Turning next to autonomous trade reform, Panagariya is critical of the
view, widely held in India, that the tariff structure ought to favor final goods
over intermediates. He also notes that the current tariff structure remains riddled
with complexity. He urges the authorities to move quickly to a single
uniform tariff of 15 percent for nonagricultural goods and to move to a uniform
tariff of 5 percent by the end of the decade. With regard to agriculture,
Panagariya points out that India stands to gain from autonomous tariff
liberalization given its potential as an agricultural exporter. He also
addresses the issue of “contingent protection,” wherein India’s liberal
use of antidumping regulations has clearly had protectionist intent. Panagariya urges changes in the antidumping procedures currently in place and
also greater use of safeguard measures, as they are applied on a nondiscriminatory
basis to all trading partners.

While India has traditionally taken comfort in a multilateral rule-based
system of international trade, it has more recently embarked on an ambitious
program of regional trade negotiations.
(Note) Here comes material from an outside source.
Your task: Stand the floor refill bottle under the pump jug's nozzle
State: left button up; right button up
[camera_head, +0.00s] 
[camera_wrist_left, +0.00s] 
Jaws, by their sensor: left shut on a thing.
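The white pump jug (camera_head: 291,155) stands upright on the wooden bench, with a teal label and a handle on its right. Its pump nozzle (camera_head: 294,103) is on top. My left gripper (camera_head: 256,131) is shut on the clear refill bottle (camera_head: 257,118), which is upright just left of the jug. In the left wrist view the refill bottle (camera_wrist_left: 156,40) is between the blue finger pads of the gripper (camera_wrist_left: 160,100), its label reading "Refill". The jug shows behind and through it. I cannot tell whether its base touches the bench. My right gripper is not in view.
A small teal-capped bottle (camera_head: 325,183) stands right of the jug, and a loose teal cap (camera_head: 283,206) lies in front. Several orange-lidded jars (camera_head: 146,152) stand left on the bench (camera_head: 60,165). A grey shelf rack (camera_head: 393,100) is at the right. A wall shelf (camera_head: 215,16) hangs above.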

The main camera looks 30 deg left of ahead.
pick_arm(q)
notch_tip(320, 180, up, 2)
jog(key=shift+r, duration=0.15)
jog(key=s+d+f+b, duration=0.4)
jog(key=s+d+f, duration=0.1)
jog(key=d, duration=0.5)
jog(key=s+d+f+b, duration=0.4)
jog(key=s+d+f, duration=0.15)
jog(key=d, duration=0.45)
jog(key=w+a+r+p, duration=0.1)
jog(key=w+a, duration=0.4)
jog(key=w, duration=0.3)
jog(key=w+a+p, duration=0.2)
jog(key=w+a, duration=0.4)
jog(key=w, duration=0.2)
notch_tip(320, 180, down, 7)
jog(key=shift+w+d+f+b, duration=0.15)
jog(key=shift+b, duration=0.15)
It has signed free trade area
(FTA) agreements with Sri Lanka and Thailand and is in the advanced
stages of negotiating an FTA with Singapore. Panagariya analyzes the
global, regional, and domestic factors that have brought about this shift in
strategy—essentially the weakening of the U.S. commitment to multilateral
negotiations, together with political imperatives. Panagariya observes that
for a relatively protected economy, trade diversion and the associated
revenue loss should be important concerns. He is also concerned that
preoccupation with FTAs diverts attention from both unilateral liberalization
and multilateral negotiations, each of which yields greater return for
the effort expended. However, Panagariya concedes that there is a strategic
case for FTAs, both to exert leverage in the multilateral sphere and to create
a template that reflects India’s interests in future bilateral and multilateral
negotiations. In this context he is critical of the template developed in the
agreement on the South Asian Free Trade Area (SAFTA), which, in his
view, is cluttered with many nontrade issues. In the specific case of a
U.S.-India FTA, he believes that there is a strong case for an agreement in
services, with mutually beneficial exchange of market access.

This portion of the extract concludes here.